The docket reflected that, on February 27, 1992, Dennis Sleeper entered a plea of

guilty. The document declared, in relevant part:

Defendant Arraigned on Charge 1 Plea/Response of Guilty Entered on Charge 1 Finding/Judgment of Guilty for Charge 1 DEFENDANT APPEARED BEFORE COMMISSIONER FREEBORN. RIGHTS GIVEN CONTINUE FOR PRE-SENTENCE REPORT

Clerk’s Papers (CP) at 126 (emphasis added).

We step forward twenty-seven years. On November 17, 2019, the Thurston

County District Court entered a no-contact protection order that precluded Dennis

Sleeper from contacting his girlfriend, Daniela Owens. The order read, in part:

Do not contact protected person directly, indirectly, in person or through others, by phone, mail, or electronic means except by mailing or service of process of court documents through that—through a third party or contact by defendant’s lawyers.

Report of Proceedings (RP) at 294. In November 2019, Sleeper resided in the Olympia

jail on charges from an earlier prosecution.

Officer Vasile Kovzun of the Olympia Police Department investigated phone calls

initiated from the Olympia jail, which calls employed Dennis Sleeper’s unique

2 No. 38566-3-III State v. Sleeper

identification number or PIN. Officer Kovzun discovered that, between November 20

and December 17, 2019, thirty-two calls using Sleeper’s PIN went to a phone number

belonging to Sleeper’s personal cell phone. Daniela Owens then possessed Sleeper’s cell

phone.

Officer Sean O’Brien of the Olympia Police Department also investigated calls

from the Olympia jail using Dennis Sleeper’s PIN. Officer O’Brien listened to

recordings of three of these phone calls. Based on these recordings, O’Brien determined

that Sleeper was the caller. He also believed, and Daniela Owens later acknowledged,

that Owens answered the calls.

PROCEDURE

The State of Washington charged Dennis Sleeper with three counts of felony

violation of a no-contact order. The State alleged that the crimes constituted domestic

violence, as Daniela Owens was Sleeper’s intimate partner. The State further alleged that

Sleeper had at least two prior convictions for violating a protection, restraining, or no-

contact order. Without the earlier two convictions, Sleeper’s recent alleged violations of

a protective order would constitute misdemeanors, not felonies. The State planned to use

the 1992 conviction, mentioned earlier, as one of the predicate crimes.

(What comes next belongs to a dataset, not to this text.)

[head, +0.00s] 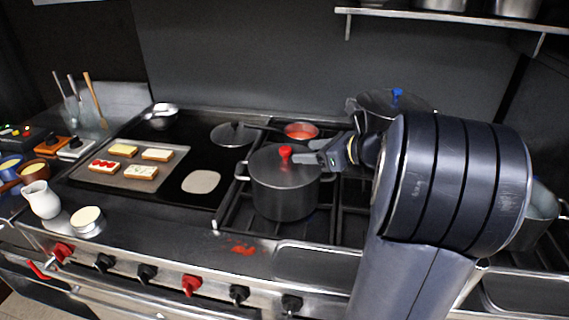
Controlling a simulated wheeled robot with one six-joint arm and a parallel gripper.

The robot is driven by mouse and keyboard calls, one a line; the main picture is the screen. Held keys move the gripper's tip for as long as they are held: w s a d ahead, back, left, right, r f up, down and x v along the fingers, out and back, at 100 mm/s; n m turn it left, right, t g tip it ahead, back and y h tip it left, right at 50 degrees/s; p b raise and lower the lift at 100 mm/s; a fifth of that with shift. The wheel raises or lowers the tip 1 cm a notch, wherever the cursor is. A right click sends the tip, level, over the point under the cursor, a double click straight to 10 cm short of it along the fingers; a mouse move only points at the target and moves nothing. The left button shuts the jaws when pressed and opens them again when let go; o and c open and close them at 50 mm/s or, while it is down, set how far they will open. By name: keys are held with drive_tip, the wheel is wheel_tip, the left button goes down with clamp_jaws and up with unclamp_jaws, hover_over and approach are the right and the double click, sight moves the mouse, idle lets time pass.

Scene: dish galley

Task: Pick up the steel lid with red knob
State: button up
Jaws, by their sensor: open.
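The steel lid (269,162) with a red knob (285,152) sits on a dark steel pot (283,196) on the stove grates. My gripper (302,158) is open, reaching in from the right just above the lid. Its fingertips are close beside the red knob; I cannot tell whether they touch it. The far finger partly merges with the pot's rim in this view. Part of the lid's right side is hidden by the gripper.
A small pan of red sauce (301,130) stands behind the pot. A blue-knobbed lid (397,97) covers another pot behind my arm. A shelf (450,17) hangs above.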

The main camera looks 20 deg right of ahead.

Before trial, Dennis Sleeper moved to exclude evidence of the 1992 conviction for

violation of a protection order. In his motion, Sleeper argued that the February 27, 1992

docket entry failed to demonstrate the constitutional validity of his guilty plea and

3 No. 38566-3-III State v. Sleeper

conviction. Sleeper highlighted that the docket did not identify those constitutional rights

of which the trial court notified him. For example, the docket entry did not specify his

being warned of foregoing the right to counsel, right to a jury trial, the right to remain

silent, and the right to appeal. The docket did not establish whether counsel represented

him at the plea entry or whether he waived counsel at the time of the plea. Thus, Sleeper

contended that the State could not establish that he made his 1992 guilty plea knowingly,

intelligently, and voluntarily.

In its response, the State asserted that the docket entry reading “rights given”

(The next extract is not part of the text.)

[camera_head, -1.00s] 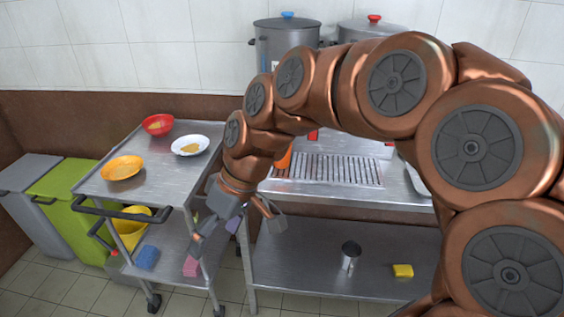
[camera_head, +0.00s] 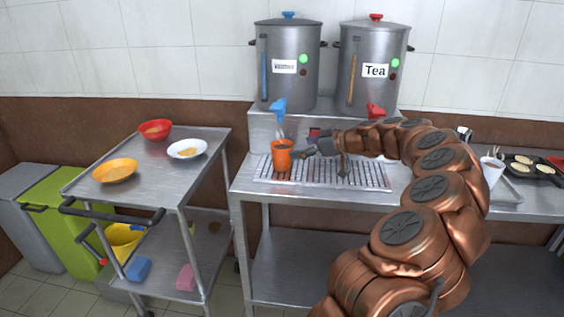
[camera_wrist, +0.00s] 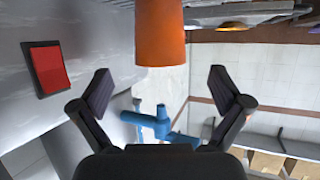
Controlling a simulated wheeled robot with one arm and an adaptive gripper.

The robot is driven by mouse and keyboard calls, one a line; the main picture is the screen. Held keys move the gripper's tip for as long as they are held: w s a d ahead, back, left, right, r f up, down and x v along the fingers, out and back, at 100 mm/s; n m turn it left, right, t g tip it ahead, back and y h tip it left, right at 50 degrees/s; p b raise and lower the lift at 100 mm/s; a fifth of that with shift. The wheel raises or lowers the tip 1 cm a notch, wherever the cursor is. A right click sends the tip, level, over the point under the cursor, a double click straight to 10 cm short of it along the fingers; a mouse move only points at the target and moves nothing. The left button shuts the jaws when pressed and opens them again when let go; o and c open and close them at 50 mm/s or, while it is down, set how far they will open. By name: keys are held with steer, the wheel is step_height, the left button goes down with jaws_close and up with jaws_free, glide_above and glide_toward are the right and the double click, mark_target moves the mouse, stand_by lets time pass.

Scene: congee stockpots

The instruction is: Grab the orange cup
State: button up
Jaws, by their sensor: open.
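The orange cup (camera_head: 282,156) stands upright on the drip grate, below the blue tap (camera_head: 279,108) of the left stockpot. It holds something dark, and steam or a pale streak shows above it. In the wrist view the orange cup (camera_wrist: 160,32) is at the top centre, just ahead of the fingertips and cut off by the frame edge. My gripper (camera_head: 303,150) is right of the cup in the head view, close to it. In the wrist view my gripper (camera_wrist: 164,88) has its two fingers spread, with nothing between them.
The red tap (camera_head: 376,111) hangs above my arm. A metal cart (camera_head: 150,185) with bowls stands left. A white cup (camera_head: 492,168) stands far right.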

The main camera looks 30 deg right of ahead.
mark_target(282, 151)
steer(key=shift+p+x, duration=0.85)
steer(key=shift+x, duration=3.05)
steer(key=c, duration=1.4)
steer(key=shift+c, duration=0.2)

sufficiently established the validity of Dennis Sleeper’s guilty plea. According to the

State, Sleeper based his challenge to the 1992 conviction on assumptions and guesses.

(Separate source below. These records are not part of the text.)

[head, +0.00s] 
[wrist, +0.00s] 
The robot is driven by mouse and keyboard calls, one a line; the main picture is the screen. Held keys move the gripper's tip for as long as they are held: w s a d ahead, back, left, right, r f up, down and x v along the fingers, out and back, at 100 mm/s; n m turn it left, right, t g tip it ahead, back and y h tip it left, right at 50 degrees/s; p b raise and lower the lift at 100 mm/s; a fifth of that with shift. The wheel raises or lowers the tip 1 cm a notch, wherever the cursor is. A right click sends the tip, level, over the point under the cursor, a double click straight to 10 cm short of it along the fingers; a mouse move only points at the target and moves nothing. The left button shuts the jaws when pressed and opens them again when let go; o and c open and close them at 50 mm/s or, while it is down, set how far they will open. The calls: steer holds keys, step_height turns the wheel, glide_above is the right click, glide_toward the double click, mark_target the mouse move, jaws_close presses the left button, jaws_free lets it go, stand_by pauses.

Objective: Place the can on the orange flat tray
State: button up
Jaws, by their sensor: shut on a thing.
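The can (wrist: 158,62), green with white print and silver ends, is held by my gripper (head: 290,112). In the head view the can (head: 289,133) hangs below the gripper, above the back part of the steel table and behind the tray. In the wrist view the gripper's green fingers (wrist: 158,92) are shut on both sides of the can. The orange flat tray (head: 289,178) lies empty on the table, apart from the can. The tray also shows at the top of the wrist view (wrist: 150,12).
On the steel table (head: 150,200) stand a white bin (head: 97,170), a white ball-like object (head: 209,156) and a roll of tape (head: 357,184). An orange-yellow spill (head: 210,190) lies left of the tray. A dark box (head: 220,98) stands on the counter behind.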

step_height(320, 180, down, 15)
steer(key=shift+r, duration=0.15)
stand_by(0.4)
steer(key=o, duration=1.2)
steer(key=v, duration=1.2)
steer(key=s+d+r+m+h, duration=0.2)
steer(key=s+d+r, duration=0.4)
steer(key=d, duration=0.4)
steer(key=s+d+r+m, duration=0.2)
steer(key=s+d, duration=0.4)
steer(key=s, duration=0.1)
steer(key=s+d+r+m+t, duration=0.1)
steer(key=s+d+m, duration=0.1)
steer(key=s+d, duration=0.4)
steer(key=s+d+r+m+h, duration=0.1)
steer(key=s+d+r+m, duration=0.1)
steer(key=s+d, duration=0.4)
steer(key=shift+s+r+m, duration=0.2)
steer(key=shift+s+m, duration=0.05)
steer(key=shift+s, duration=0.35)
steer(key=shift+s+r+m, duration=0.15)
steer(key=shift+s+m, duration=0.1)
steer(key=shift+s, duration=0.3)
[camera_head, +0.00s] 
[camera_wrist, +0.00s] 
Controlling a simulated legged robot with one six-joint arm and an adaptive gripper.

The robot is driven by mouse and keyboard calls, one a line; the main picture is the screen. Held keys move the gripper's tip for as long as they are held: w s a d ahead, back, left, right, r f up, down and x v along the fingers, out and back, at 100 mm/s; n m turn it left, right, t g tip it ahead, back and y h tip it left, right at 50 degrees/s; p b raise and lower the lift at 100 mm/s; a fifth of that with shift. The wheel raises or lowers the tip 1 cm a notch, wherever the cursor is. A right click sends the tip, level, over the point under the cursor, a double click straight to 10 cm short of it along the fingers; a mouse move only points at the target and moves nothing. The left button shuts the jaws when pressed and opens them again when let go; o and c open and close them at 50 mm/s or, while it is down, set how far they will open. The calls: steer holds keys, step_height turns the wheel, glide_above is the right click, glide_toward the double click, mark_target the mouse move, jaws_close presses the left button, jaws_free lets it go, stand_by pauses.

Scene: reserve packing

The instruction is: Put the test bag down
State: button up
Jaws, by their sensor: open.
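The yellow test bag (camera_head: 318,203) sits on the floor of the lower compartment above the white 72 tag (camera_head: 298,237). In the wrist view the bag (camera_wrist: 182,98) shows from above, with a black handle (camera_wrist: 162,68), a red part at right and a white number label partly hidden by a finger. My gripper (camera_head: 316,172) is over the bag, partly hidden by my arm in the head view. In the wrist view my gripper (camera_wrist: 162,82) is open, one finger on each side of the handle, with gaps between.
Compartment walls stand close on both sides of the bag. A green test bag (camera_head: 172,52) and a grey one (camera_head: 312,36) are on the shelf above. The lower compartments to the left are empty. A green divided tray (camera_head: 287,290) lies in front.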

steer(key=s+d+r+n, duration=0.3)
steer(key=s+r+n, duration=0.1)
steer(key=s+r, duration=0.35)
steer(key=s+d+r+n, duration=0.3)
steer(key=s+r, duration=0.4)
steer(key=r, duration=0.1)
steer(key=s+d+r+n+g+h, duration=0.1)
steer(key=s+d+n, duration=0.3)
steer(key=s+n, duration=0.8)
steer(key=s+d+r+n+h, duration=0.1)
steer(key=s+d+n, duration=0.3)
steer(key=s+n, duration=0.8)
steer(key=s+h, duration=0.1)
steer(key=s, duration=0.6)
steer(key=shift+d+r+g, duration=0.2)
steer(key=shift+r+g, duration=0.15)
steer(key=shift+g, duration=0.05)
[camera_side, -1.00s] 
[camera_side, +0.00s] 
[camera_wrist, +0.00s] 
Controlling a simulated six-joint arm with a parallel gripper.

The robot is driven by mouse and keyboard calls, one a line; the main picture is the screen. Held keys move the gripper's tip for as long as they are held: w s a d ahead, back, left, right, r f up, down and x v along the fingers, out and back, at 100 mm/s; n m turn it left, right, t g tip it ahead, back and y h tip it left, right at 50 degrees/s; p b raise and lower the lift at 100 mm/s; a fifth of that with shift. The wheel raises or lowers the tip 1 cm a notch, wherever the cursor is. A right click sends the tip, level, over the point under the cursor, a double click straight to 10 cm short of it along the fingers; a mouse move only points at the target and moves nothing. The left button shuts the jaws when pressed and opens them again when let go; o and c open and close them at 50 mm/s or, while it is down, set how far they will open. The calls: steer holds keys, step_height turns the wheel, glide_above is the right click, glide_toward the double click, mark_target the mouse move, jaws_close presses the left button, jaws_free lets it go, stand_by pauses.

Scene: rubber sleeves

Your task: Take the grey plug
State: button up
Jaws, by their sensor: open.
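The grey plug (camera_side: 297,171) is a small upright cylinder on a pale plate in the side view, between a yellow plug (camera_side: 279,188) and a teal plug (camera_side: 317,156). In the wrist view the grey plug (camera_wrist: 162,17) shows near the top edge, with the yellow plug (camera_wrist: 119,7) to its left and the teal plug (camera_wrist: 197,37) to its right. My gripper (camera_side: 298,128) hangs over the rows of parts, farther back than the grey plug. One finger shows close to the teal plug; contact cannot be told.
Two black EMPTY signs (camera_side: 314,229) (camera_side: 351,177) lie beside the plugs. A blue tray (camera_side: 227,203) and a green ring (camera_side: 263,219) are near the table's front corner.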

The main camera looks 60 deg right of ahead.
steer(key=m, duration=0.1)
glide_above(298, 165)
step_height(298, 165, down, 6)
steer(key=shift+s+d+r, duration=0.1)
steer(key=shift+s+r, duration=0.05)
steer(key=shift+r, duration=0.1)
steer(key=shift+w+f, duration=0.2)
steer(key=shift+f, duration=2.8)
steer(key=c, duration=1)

The trial court took judicial notice of the documents related to the 1992 King

County case, including the judgment and sentence, having been destroyed. The court

denied Sleeper’s motion to exclude, while concluding that the docket could properly

serve as proof of a prior conviction under the circumstances. During trial, the court

admitted the docket as an exhibit.

The jury found Dennis Sleeper guilty on all three counts of violation of a no-

contact order and that Sleeper had been at least twice convicted of a prior violation of a

protection order. The jury further found that Sleeper’s crimes constituted domestic

violence against an intimate partner.

At sentencing, the trial court calculated Dennis Sleeper’s offender score at 8. The

4 No. 38566-3-III State v. Sleeper

parties agreed with the court’s calculation. On the judgment and sentence, however, the

court listed Sleeper’s offender score for each count as 10. The trial court sentenced

Sleeper to 60 months’ confinement on each count and ordered that the sentences run

concurrently.

LAW AND ANALYSIS

On appeal, Dennis Sleeper repeats his contention that the 1992 docket entry failed

to establish the validity of his guilty plea. He argues that both the docket should not have

been admitted as an exhibit and that, even assuming proper admission of the exhibit, the

docket does not constitute sufficient evidence of the 1992 conviction so as to raise his

current convictions to a felony. He contends that the State possessed the burden to prove

the validity of his conviction beyond a reasonable doubt and that the trial court’s ruling

shifted to him the burden to disprove the conviction’s constitutional validity. He requests

that this court vacate the enhanced felony convictions and reduce the convictions to

misdemeanors. He also challenges the trial court’s listing of his offender score as 10.

The State responds that its burden to prove the validity of the guilty plea never

arose, because Sleeper failed to make a colorable, fact-specific argument supporting his

claim of constitutional error in the prior conviction. The State agrees that this court

should remand for correction of Sleeper’s offender score.